* _Data extract_:
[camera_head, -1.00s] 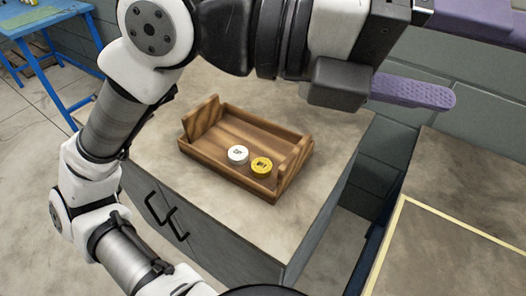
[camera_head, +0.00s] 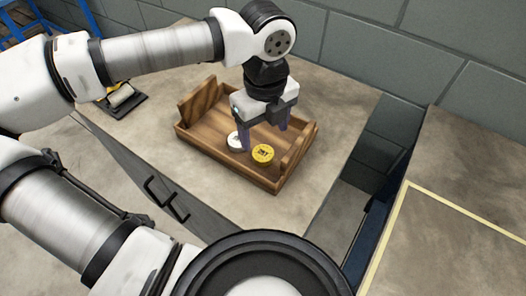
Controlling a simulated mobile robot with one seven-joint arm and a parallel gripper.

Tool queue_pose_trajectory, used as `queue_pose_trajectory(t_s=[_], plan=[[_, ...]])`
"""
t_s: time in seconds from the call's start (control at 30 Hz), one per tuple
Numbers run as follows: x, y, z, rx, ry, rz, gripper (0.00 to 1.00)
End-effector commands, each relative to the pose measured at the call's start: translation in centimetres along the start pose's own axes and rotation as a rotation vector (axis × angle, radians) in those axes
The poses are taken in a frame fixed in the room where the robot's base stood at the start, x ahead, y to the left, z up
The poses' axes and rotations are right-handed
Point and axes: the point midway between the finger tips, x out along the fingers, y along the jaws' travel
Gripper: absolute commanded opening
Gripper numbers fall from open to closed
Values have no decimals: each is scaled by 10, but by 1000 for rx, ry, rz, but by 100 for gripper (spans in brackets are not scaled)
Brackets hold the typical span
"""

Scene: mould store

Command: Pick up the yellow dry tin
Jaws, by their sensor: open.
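The yellow dry tin (camera_head: 263,154) is a small round tin with dark print on its lid. It stands in the wooden tray (camera_head: 207,147), near the tray's right end. A white tin (camera_head: 235,141) stands just left of it, partly hidden by a finger of my gripper. My gripper (camera_head: 264,138) points down over the tray with its two purple fingers apart, one near the white tin and one behind the yellow tin. It holds nothing. I cannot tell the exact height of the fingertips above the tins.
The tray has raised end walls and stands on a grey-brown worktop (camera_head: 323,118) against a block wall. A dark tool with a yellow part (camera_head: 121,97) lies at the worktop's left. A gap separates it from another surface (camera_head: 463,165) with a yellow line at right.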

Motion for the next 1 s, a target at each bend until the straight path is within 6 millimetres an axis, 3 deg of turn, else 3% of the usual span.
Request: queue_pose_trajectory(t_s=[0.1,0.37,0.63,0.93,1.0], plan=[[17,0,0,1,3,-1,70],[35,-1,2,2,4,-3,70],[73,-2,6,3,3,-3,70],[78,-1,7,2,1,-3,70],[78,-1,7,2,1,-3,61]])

* _Aim of the task_:
Collect every line above that contains the word "call".

* _Solved problem_:
t_s: time in seconds from the call's start (control at 30 Hz), one per tuple
End-effector commands, each relative to the pose measured at the call's start: translation in centimetres along the start pose's own axes and rotation as a rotation vector (axis × angle, radians) in those axes

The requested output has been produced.